- [Given problem]: Reproduce the lines below exactly, from the one containing "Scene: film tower" through the one containing "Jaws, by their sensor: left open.", both included. Leave out any pictures.

- [Robot episode data]:
=-=-=

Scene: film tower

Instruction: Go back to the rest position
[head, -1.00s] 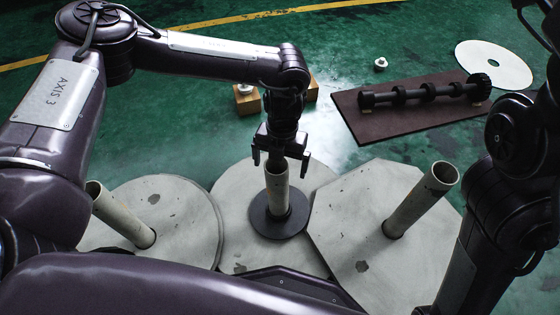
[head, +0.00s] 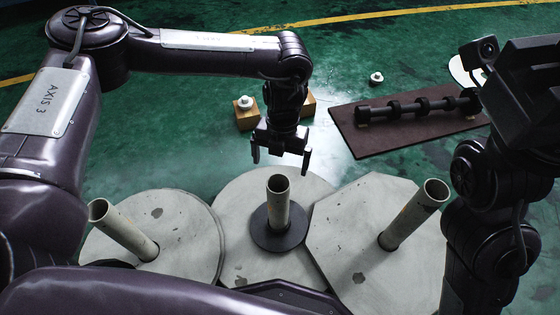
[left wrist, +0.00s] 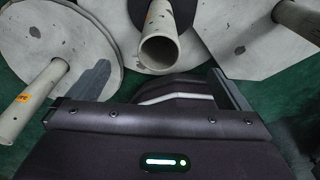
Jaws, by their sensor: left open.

=-=-=

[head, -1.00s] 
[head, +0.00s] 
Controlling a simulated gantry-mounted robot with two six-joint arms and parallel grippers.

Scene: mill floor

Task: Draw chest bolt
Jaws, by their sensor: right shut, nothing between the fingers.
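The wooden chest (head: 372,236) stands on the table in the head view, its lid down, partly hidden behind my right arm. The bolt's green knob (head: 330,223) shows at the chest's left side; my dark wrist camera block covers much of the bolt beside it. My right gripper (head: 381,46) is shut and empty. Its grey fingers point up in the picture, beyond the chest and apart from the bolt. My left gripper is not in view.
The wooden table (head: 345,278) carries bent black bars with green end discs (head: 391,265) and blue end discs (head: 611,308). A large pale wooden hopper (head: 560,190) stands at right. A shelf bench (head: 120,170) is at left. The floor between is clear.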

=-=-=

- [Output below]:
Scene: film tower

Instruction: Go back to the rest position
[head, -1.00s] 
[head, +0.00s] 
[left wrist, +0.00s] 
Jaws, by their sensor: left open.

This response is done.